The pièce de résistance, however, has to be the cabin: this is the veritable ‘Tardis’, there being enough space here for two people to sleep and cohabit over a long weekend, provided, that is, that one person does not mind stepping out when the other uses the loo! Access is through a curved sliding GRP lockable door leading to, on the port side, a sink with freshwater tap and electric fridge unit, and to starboard, a low locker that conceals an electric flushing toilet; right forward is a V berth/infill arrangement that makes into a large double berth. In fact, apart from a stove (but then who wants to cook whilst away?), everything one needs for a weekend break.

And so to sea, and, oh boy, were we in for a veritable treat; with the wind howling at a steady force 6 with gusts of force 7, the Solent was boiling – ideal for testing the seakeeping of any RIB. With 450hp on the back of a 2.7 ton craft, one would expect a reasonable performance, but in these conditions it was a case of seeing if the craft could cope with the seas, let alone what speed she could achieve. We need not have worried, for this race-proven hull made light work of the conditions, even to the point that we were playing in the waves, experimenting to see at what point the craft would bite back at us, but she didn’t. Whether heading into, away from, or across the waves, we could not fault the handling and were quietly impressed by the way the craft rode seas that other RIBs would have found testing. There was plenty of spray flying around, yet even with a strong wind on the forward quarter, heading into steep waves, the crew remained sheltered and dry behind the protection of the cabin/windscreen.

Due to the conditions we were unable to carry out performance figures, but Hockley Marine report that in ideal conditions she hit a shade over 50 knots on the GPS, so a probable 45 knot+ top speed would seem realistic for most owners, but more importantly they also noticed that the Suzuki 225s were considerably quieter than last year’s twin 250s on the same boat; and even more perversely, the smaller engines were marginally faster!
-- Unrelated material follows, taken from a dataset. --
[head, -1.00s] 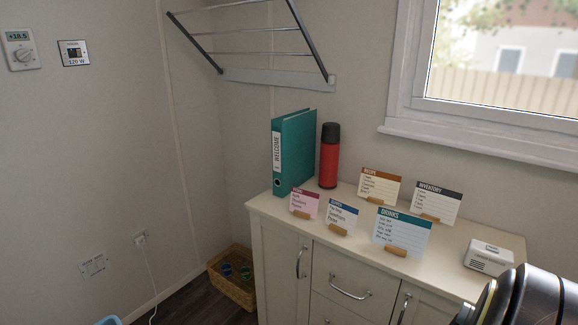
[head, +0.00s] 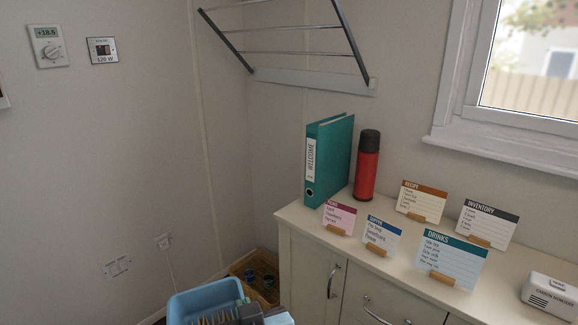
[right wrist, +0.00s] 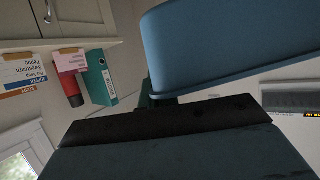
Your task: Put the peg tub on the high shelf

Evidently the motors had been brought closer together and raised slightly, and this had considerably improved the craft’s performance and handling.

To sum up: probably the perfect cruising RIB for a couple or family who need space and accommodation, along with a sound build and a proven hull design that will inspire confidence when the going gets tough. It is hard to fault the concept of this craft, and whilst there will inevitably be those purists who say we are going soft by having a cabin, I say that this concept ticks all the right boxes if you don’t mind looking sensible rather than flash.